Comment messire Thomas de Hollande et messire Jean de Roye firent un champ de bataille à Betances devant le duc de Lancastre.


Vous avez bien ci-dessus ouï recorder comment la ville de Betances se mit en composition devers le duc de Lancastre et comment elle se rendit à lui, car le roi de Castille ne la secoury ni conforta en rien ; et comment la duchesse de Lancastre et sa fille vinrent en la cité du Port en Portugal voir le roi et la roine ; et aussi comment le roi et les seigneurs les reçurent liement et grandement ; ce fut raison.

Or advint, endementres que le duc de Lancastre séjournoit en la ville de Betances, que nouvelles s’avalèrent là du Val-d’Olif ; et les apporta un héraut de France, lequel demanda, quand il fut venu à Betances, l’hôtel à messire Jean de Hollande. On lui enseigna.

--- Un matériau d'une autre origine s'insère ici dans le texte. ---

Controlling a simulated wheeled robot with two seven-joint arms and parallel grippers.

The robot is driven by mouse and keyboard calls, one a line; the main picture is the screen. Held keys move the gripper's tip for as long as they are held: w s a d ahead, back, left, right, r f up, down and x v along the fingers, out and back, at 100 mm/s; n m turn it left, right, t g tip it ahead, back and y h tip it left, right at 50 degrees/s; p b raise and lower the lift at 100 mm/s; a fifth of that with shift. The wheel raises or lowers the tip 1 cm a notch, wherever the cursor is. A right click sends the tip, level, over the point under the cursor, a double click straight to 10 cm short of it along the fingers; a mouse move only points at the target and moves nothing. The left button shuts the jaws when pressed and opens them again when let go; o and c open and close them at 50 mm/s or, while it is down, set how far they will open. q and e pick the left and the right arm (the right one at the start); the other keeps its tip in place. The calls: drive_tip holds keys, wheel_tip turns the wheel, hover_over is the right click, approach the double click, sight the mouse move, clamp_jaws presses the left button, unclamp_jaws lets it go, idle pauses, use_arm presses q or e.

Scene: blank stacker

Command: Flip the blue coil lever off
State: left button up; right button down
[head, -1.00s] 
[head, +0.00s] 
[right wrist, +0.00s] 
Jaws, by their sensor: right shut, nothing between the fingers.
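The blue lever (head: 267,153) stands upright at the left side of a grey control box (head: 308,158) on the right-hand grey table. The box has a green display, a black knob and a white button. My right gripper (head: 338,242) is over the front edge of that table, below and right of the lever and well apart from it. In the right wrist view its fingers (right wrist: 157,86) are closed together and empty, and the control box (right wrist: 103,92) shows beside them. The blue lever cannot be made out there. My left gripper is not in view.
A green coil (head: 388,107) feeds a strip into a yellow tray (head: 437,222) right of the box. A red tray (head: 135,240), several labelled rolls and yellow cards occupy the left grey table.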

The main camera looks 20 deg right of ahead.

Quand il fut là venu, il trouva messire Jean. Si s’agenouilla devant lui, et lui bailla unes lettres, et lui dit en les baillant : « Sire, je sais un héraut d’armes que messire Regnault de Roie envoye ci par devers vous, et vous salue. Si vous plaise à lire ou faire lire ces lettres. » Messire Jean répondit et dit : « Volontiers ; et tu sois le bien venu. » Adonc ouvrit-il les lettres et les lisit ; et contenoient que messire Regnault lui prioit, au nom d’amour et de sa dame, que il le voulsist délivrer de trois coups de lances acérées à cheval, de trois coups d’épées, de trois coups de dague et de trois coups de haches ; et si il lui plaisoit à aller au Val-d’Olif, il lui avoit pourvu un sauf conduit de soixante chevaux ; et si il avoit plus cher à Betances, il lui prioit que, allant et retournant, lui trentième de compagnons, il lui impetrât un sauf conduit au duc de Lancastre. Quand messire Jean de Hollande ot lu les lettres, il commença à rire, et regarda sus le héraut, et lui dit : « Compaing, tu sois le bien venu. Tu m’as apporté nouvelles qui bien me plaisent et je les accepte. Tu demeureras en mon hôtel, avecques mes gens, et je te ferai réponse dedans demain, de savoir où les armes se feront, ou en Galice ou en Castille. » Et celui répondit : « Sire, Dieu y ait part ! »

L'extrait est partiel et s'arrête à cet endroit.